→ Written exercise
Exactly as written, please set down all of the entries again, with no pictures.

→ Listing
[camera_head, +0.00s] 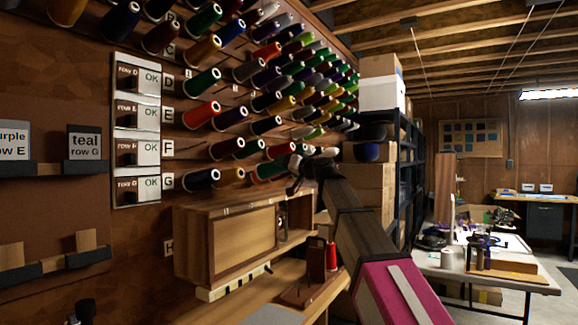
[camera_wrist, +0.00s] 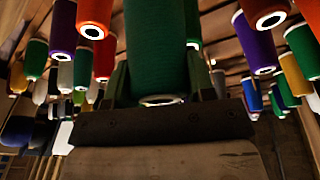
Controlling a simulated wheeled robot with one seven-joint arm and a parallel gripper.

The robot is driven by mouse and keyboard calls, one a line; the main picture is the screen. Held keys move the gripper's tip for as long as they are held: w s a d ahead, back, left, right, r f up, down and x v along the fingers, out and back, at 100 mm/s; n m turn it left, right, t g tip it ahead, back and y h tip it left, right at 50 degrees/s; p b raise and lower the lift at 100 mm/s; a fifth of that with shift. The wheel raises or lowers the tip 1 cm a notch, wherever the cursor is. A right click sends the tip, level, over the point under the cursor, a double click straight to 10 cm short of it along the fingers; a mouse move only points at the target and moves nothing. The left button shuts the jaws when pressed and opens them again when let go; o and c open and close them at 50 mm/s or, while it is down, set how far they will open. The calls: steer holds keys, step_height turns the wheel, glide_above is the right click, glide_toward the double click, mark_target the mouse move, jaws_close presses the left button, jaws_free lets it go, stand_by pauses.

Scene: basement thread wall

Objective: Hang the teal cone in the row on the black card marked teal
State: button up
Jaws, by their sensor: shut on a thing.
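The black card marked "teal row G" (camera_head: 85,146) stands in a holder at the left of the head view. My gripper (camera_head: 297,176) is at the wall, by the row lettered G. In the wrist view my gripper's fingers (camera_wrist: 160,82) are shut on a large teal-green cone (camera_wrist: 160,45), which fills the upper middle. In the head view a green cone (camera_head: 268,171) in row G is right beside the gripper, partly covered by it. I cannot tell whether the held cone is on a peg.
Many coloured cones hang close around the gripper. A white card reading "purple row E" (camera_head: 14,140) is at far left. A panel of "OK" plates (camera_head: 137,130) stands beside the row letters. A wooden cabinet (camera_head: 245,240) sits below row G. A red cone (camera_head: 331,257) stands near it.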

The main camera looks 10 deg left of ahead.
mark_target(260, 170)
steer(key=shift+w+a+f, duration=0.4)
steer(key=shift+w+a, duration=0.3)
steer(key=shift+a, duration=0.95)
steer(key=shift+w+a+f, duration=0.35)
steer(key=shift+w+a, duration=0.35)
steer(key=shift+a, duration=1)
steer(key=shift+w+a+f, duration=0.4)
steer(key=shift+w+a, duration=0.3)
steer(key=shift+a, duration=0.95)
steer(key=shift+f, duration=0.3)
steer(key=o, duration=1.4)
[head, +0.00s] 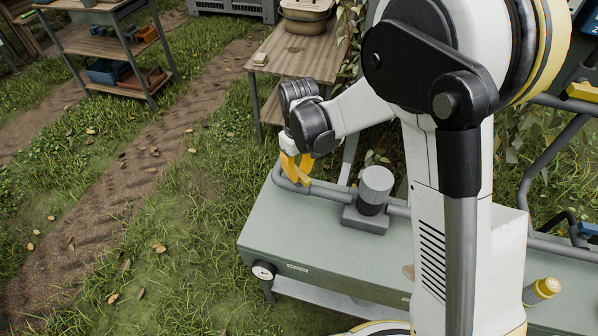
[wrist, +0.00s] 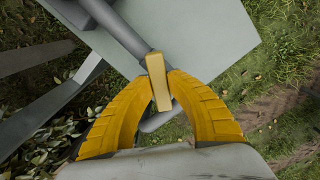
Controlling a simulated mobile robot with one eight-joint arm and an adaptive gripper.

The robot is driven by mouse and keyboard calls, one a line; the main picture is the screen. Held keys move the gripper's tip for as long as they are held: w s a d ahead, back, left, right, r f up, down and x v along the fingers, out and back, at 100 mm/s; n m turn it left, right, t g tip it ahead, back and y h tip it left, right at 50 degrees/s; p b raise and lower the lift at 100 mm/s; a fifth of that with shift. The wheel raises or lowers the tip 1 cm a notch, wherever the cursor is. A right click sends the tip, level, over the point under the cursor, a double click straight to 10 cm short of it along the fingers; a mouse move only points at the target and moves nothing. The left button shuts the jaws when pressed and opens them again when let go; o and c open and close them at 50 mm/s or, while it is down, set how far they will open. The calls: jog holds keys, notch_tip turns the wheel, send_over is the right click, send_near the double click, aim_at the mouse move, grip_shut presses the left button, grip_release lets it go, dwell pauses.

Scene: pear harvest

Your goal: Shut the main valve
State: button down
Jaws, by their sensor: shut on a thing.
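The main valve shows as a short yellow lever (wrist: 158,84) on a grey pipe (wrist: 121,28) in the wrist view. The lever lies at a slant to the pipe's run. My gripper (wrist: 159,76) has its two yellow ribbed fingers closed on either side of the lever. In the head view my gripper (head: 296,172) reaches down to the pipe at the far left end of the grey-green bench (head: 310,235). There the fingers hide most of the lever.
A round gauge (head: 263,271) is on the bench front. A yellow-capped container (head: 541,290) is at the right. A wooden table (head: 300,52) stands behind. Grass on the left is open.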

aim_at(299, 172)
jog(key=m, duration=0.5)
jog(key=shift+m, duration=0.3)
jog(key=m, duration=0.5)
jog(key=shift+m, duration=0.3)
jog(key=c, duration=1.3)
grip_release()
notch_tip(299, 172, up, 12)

→ Written answer
[camera_head, +0.00s] 
[camera_wrist, +0.00s] 
Controlling a simulated wheeled robot with one seven-joint arm and a parallel gripper.

The robot is driven by mouse and keyboard calls, one a line; the main picture is the screen. Held keys move the gripper's tip for as long as they are held: w s a d ahead, back, left, right, r f up, down and x v along the fingers, out and back, at 100 mm/s; n m turn it left, right, t g tip it ahead, back and y h tip it left, right at 50 degrees/s; p b raise and lower the lift at 100 mm/s; a fifth of that with shift. The wheel raises or lowers the tip 1 cm a notch, wherever the cursor is. A right click sends the tip, level, over the point under the cursor, a double click straight to 10 cm short of it along the fingers; a mouse move only points at the target and moves nothing. The left button shuts the jaws when pressed and opens them again when let go; o and c open and close them at 50 mm/s or, while it is down, set how far they will open. The calls: steer holds keys, step_height turns the wheel, glide_above is the right click, glide_toward the double click, mark_target the mouse move, jaws_close presses the left button, jaws_free lets it go, stand_by pauses.

Scene: basement thread wall

Objective: Hang the teal cone in the row on the black card marked teal
State: button up
Jaws, by their sensor: shut on a thing.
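The black card marked "teal row G" (camera_head: 85,146) stands in a holder at the left of the head view. My gripper (camera_head: 297,176) is at the wall, by the row lettered G. In the wrist view my gripper's fingers (camera_wrist: 160,82) are shut on a large teal-green cone (camera_wrist: 160,45), which fills the upper middle. In the head view a green cone (camera_head: 268,171) in row G is right beside the gripper, partly covered by it. I cannot tell whether the held cone is on a peg.
Many coloured cones hang close around the gripper. A white card reading "purple row E" (camera_head: 14,140) is at far left. A panel of "OK" plates (camera_head: 137,130) stands beside the row letters. A wooden cabinet (camera_head: 245,240) sits below row G. A red cone (camera_head: 331,257) stands near it.

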The main camera looks 10 deg left of ahead.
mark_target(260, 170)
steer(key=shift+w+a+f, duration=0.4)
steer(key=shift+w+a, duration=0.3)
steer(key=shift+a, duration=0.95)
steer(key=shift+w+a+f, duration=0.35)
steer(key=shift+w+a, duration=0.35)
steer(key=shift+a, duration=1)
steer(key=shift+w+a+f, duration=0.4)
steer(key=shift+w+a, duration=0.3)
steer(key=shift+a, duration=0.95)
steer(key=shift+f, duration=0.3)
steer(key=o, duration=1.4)
[head, +0.00s] 
[wrist, +0.00s] 
Controlling a simulated mobile robot with one eight-joint arm and an adaptive gripper.

The robot is driven by mouse and keyboard calls, one a line; the main picture is the screen. Held keys move the gripper's tip for as long as they are held: w s a d ahead, back, left, right, r f up, down and x v along the fingers, out and back, at 100 mm/s; n m turn it left, right, t g tip it ahead, back and y h tip it left, right at 50 degrees/s; p b raise and lower the lift at 100 mm/s; a fifth of that with shift. The wheel raises or lowers the tip 1 cm a notch, wherever the cursor is. A right click sends the tip, level, over the point under the cursor, a double click straight to 10 cm short of it along the fingers; a mouse move only points at the target and moves nothing. The left button shuts the jaws when pressed and opens them again when let go; o and c open and close them at 50 mm/s or, while it is down, set how far they will open. The calls: jog holds keys, notch_tip turns the wheel, send_over is the right click, send_near the double click, aim_at the mouse move, grip_shut presses the left button, grip_release lets it go, dwell pauses.

Scene: pear harvest

Your goal: Shut the main valve
State: button down
Jaws, by their sensor: shut on a thing.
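The main valve shows as a short yellow lever (wrist: 158,84) on a grey pipe (wrist: 121,28) in the wrist view. The lever lies at a slant to the pipe's run. My gripper (wrist: 159,76) has its two yellow ribbed fingers closed on either side of the lever. In the head view my gripper (head: 296,172) reaches down to the pipe at the far left end of the grey-green bench (head: 310,235). There the fingers hide most of the lever.
A round gauge (head: 263,271) is on the bench front. A yellow-capped container (head: 541,290) is at the right. A wooden table (head: 300,52) stands behind. Grass on the left is open.

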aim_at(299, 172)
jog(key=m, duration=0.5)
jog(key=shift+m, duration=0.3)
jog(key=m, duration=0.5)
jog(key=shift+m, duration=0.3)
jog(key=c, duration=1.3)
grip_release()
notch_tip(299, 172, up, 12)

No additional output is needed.